▸ **Problem to work on**:
Write out the whole listing word for word.

▸ **Collected material**:
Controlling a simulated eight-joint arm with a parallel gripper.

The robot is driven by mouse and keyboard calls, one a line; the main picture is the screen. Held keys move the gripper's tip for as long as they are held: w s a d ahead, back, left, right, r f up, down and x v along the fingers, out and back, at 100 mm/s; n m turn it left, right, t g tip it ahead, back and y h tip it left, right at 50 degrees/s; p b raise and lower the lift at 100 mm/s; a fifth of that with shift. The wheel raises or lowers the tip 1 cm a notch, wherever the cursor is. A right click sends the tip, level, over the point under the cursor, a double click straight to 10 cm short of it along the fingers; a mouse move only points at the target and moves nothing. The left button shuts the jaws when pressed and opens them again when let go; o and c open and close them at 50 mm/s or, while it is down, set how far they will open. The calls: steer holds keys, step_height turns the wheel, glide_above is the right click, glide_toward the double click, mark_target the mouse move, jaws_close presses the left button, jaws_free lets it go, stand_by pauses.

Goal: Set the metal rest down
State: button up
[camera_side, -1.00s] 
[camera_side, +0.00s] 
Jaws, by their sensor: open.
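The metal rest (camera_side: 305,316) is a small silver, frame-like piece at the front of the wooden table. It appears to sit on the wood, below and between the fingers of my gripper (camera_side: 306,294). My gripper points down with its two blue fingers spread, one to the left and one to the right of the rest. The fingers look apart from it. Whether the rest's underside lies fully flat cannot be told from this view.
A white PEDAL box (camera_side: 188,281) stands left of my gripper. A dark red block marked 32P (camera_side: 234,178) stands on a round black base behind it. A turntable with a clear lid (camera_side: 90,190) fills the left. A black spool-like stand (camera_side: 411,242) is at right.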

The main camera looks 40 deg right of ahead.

▸ **Full output**:
Controlling a simulated eight-joint arm with a parallel gripper.

The robot is driven by mouse and keyboard calls, one a line; the main picture is the screen. Held keys move the gripper's tip for as long as they are held: w s a d ahead, back, left, right, r f up, down and x v along the fingers, out and back, at 100 mm/s; n m turn it left, right, t g tip it ahead, back and y h tip it left, right at 50 degrees/s; p b raise and lower the lift at 100 mm/s; a fifth of that with shift. The wheel raises or lowers the tip 1 cm a notch, wherever the cursor is. A right click sends the tip, level, over the point under the cursor, a double click straight to 10 cm short of it along the fingers; a mouse move only points at the target and moves nothing. The left button shuts the jaws when pressed and opens them again when let go; o and c open and close them at 50 mm/s or, while it is down, set how far they will open. The calls: steer holds keys, step_height turns the wheel, glide_above is the right click, glide_toward the double click, mark_target the mouse move, jaws_close presses the left button, jaws_free lets it go, stand_by pauses.

Goal: Set the metal rest down
State: button up
[camera_side, -1.00s] 
[camera_side, +0.00s] 
Jaws, by their sensor: open.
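The metal rest (camera_side: 305,316) is a small silver, frame-like piece at the front of the wooden table. It appears to sit on the wood, below and between the fingers of my gripper (camera_side: 306,294). My gripper points down with its two blue fingers spread, one to the left and one to the right of the rest. The fingers look apart from it. Whether the rest's underside lies fully flat cannot be told from this view.
A white PEDAL box (camera_side: 188,281) stands left of my gripper. A dark red block marked 32P (camera_side: 234,178) stands on a round black base behind it. A turntable with a clear lid (camera_side: 90,190) fills the left. A black spool-like stand (camera_side: 411,242) is at right.

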The main camera looks 40 deg right of ahead.

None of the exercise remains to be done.